## Exercise prompt
Output nothing but the lines from the line with "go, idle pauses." through the end of the listing below, both ends included.

## Entries
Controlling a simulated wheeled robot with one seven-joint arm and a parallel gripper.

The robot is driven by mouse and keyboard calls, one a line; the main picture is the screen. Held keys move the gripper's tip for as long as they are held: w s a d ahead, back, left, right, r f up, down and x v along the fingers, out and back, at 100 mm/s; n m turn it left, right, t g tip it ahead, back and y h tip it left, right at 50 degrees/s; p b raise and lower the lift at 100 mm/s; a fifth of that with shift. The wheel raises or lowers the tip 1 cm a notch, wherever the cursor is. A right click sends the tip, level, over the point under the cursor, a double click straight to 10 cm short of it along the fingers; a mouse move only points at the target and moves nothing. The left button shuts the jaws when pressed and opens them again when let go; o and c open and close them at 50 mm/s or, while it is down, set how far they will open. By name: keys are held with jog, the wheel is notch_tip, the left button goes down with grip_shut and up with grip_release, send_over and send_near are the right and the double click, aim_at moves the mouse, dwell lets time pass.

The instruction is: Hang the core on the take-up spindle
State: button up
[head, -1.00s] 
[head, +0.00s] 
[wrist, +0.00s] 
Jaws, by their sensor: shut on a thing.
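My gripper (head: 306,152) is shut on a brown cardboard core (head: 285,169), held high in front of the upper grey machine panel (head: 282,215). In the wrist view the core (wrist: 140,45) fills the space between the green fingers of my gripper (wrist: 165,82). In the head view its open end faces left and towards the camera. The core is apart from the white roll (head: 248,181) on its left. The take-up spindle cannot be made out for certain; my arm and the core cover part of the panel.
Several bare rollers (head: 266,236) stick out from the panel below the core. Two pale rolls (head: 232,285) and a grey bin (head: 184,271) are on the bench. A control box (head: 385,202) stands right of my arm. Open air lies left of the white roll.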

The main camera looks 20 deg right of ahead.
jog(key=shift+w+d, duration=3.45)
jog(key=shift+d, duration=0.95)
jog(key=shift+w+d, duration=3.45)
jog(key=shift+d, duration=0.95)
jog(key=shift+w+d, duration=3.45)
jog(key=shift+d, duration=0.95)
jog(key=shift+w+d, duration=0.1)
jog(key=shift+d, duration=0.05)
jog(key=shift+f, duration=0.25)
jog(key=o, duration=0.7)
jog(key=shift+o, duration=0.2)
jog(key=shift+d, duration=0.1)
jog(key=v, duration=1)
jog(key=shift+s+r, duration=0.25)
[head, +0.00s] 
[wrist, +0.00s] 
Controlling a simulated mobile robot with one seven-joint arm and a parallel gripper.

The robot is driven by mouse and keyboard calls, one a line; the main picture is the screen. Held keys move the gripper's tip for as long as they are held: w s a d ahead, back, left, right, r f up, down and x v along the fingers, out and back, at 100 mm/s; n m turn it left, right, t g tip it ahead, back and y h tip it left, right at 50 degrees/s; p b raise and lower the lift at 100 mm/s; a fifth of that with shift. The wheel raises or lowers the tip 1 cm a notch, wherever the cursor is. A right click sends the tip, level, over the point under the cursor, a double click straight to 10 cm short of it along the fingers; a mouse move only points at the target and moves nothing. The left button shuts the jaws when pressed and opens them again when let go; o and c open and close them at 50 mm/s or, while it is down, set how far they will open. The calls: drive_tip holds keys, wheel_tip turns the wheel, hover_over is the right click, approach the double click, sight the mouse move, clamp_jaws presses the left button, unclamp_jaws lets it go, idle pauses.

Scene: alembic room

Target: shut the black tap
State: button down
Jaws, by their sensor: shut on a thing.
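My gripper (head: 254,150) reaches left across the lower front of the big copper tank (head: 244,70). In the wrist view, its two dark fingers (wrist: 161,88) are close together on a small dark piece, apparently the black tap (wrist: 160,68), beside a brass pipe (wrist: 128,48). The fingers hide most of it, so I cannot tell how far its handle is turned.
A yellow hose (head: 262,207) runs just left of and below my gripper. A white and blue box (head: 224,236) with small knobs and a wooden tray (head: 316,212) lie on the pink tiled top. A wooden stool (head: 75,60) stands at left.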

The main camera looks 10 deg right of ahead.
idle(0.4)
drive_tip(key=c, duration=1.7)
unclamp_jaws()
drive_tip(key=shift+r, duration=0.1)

## The output
The robot is driven by mouse and keyboard calls, one a line; the main picture is the screen. Held keys move the gripper's tip for as long as they are held: w s a d ahead, back, left, right, r f up, down and x v along the fingers, out and back, at 100 mm/s; n m turn it left, right, t g tip it ahead, back and y h tip it left, right at 50 degrees/s; p b raise and lower the lift at 100 mm/s; a fifth of that with shift. The wheel raises or lowers the tip 1 cm a notch, wherever the cursor is. A right click sends the tip, level, over the point under the cursor, a double click straight to 10 cm short of it along the fingers; a mouse move only points at the target and moves nothing. The left button shuts the jaws when pressed and opens them again when let go; o and c open and close them at 50 mm/s or, while it is down, set how far they will open. The calls: drive_tip holds keys, wheel_tip turns the wheel, hover_over is the right click, approach the double click, sight the mouse move, clamp_jaws presses the left button, unclamp_jaws lets it go, idle pauses.

Scene: alembic room

Target: shut the black tap
State: button down
Jaws, by their sensor: shut on a thing.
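My gripper (head: 254,150) reaches left across the lower front of the big copper tank (head: 244,70). In the wrist view, its two dark fingers (wrist: 161,88) are close together on a small dark piece, apparently the black tap (wrist: 160,68), beside a brass pipe (wrist: 128,48). The fingers hide most of it, so I cannot tell how far its handle is turned.
A yellow hose (head: 262,207) runs just left of and below my gripper. A white and blue box (head: 224,236) with small knobs and a wooden tray (head: 316,212) lie on the pink tiled top. A wooden stool (head: 75,60) stands at left.

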The main camera looks 10 deg right of ahead.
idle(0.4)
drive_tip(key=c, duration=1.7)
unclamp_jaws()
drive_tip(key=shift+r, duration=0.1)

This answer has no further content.